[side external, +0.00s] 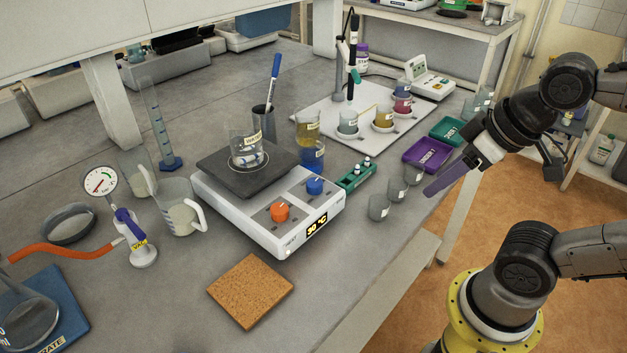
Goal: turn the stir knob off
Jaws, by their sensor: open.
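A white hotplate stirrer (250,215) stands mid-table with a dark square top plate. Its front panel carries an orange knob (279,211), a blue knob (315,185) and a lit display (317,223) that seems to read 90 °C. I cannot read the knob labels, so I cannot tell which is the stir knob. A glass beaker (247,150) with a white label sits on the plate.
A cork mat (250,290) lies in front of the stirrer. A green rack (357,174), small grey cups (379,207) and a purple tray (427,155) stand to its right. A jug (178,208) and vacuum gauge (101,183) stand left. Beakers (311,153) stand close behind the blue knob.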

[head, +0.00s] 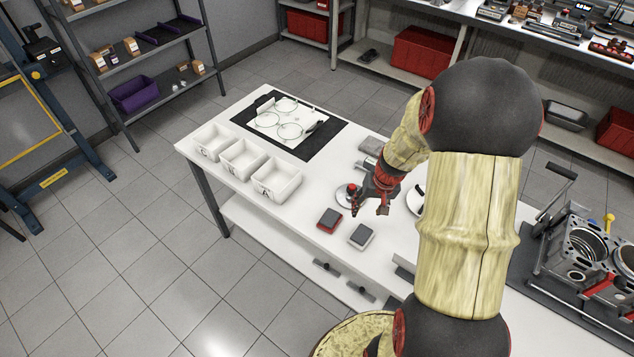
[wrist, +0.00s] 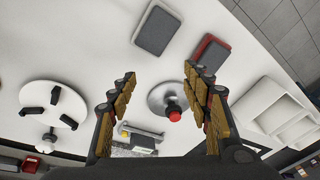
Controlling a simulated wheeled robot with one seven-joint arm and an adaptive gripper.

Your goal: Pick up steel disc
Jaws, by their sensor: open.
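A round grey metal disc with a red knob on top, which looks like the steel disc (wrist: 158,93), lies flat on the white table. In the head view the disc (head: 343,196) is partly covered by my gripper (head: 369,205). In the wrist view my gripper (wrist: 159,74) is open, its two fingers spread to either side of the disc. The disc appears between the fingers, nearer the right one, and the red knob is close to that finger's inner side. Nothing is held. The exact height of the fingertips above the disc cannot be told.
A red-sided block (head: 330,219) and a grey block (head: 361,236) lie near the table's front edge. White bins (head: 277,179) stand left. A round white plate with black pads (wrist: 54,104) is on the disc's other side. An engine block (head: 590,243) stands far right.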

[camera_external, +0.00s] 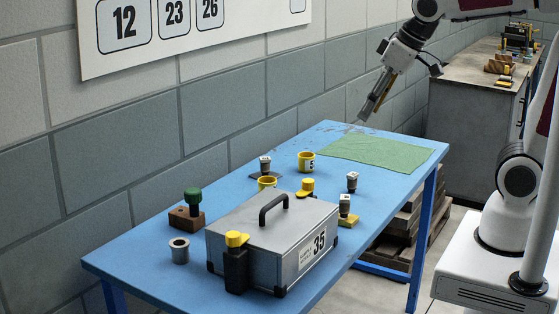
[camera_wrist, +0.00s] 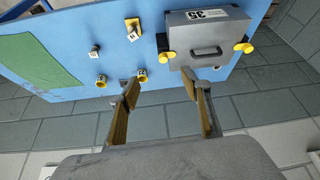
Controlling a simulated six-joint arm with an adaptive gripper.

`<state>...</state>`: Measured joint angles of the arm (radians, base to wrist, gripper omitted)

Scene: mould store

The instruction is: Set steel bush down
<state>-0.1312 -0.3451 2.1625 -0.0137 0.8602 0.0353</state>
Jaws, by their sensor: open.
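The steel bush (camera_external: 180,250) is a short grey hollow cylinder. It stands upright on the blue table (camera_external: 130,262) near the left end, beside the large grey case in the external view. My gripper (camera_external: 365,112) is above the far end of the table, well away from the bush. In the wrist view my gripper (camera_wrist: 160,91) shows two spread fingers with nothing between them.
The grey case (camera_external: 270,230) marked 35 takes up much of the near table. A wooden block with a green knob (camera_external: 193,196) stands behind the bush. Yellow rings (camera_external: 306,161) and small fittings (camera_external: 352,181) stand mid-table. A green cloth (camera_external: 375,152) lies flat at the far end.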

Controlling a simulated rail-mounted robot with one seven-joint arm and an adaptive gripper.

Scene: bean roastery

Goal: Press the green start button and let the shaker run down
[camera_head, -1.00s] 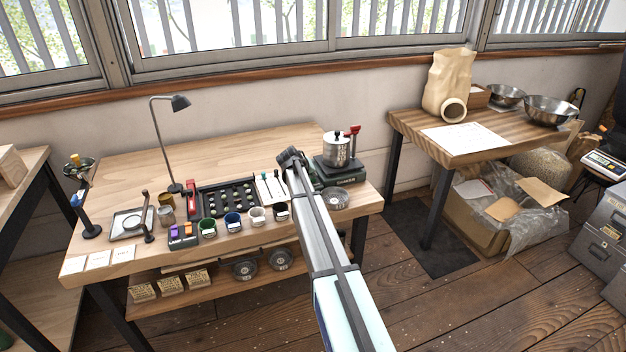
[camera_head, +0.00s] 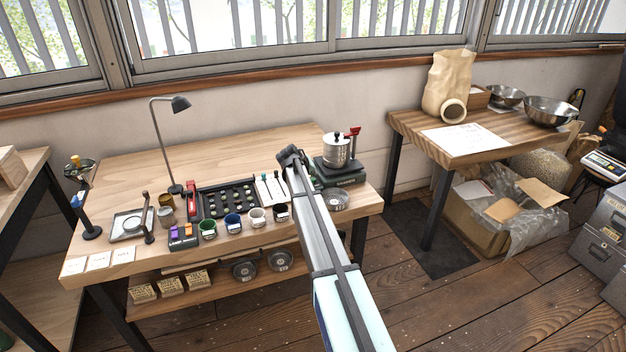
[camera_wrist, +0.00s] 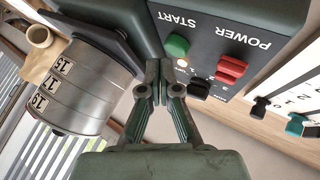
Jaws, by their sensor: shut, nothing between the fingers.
* * *
> [WRITTEN TASK] Omitting all images, print the listing exactly.

> [FINISHED TASK]
[side external, +0.00s] 
Goal: turn the stir knob off
Jaws, by their sensor: open.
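A white hotplate stirrer (250,215) stands mid-table with a dark square top plate. Its front panel carries an orange knob (279,211), a blue knob (315,185) and a lit display (317,223) that seems to read 90 °C. I cannot read the knob labels, so I cannot tell which is the stir knob. A glass beaker (247,150) with a white label sits on the plate.
A cork mat (250,290) lies in front of the stirrer. A green rack (357,174), small grey cups (379,207) and a purple tray (427,155) stand to its right. A jug (178,208) and vacuum gauge (101,183) stand left. Beakers (311,153) stand close behind the blue knob.

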[head, +0.00s] 
[wrist, +0.00s] 
Controlling a simulated wheeled robot with one seven-joint arm and an adaptive gripper.

Your goal: Pick up steel disc
Jaws, by their sensor: open.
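A round grey metal disc with a red knob on top, which looks like the steel disc (wrist: 158,93), lies flat on the white table. In the head view the disc (head: 343,196) is partly covered by my gripper (head: 369,205). In the wrist view my gripper (wrist: 159,74) is open, its two fingers spread to either side of the disc. The disc appears between the fingers, nearer the right one, and the red knob is close to that finger's inner side. Nothing is held. The exact height of the fingertips above the disc cannot be told.
A red-sided block (head: 330,219) and a grey block (head: 361,236) lie near the table's front edge. White bins (head: 277,179) stand left. A round white plate with black pads (wrist: 54,104) is on the disc's other side. An engine block (head: 590,243) stands far right.

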[camera_external, +0.00s] 
[camera_wrist, +0.00s] 
Controlling a simulated six-joint arm with an adaptive gripper.

`<state>...</state>`: Measured joint angles of the arm (radians, base to wrist, gripper omitted)

Scene: mould store

The instruction is: Set steel bush down
<state>-0.1312 -0.3451 2.1625 -0.0137 0.8602 0.0353</state>
Jaws, by their sensor: open.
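The steel bush (camera_external: 180,250) is a short grey hollow cylinder. It stands upright on the blue table (camera_external: 130,262) near the left end, beside the large grey case in the external view. My gripper (camera_external: 365,112) is above the far end of the table, well away from the bush. In the wrist view my gripper (camera_wrist: 160,91) shows two spread fingers with nothing between them.
The grey case (camera_external: 270,230) marked 35 takes up much of the near table. A wooden block with a green knob (camera_external: 193,196) stands behind the bush. Yellow rings (camera_external: 306,161) and small fittings (camera_external: 352,181) stand mid-table. A green cloth (camera_external: 375,152) lies flat at the far end.

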Controlling a simulated rail-mounted robot with one seven-joint arm and an adaptive gripper.

Scene: bean roastery

Goal: Press the green start button and let the shaker run down
[camera_head, -1.00s] 
[camera_head, +0.00s] 
[camera_wrist, +0.00s] 
Jaws, by their sensor: shut, nothing between the fingers.

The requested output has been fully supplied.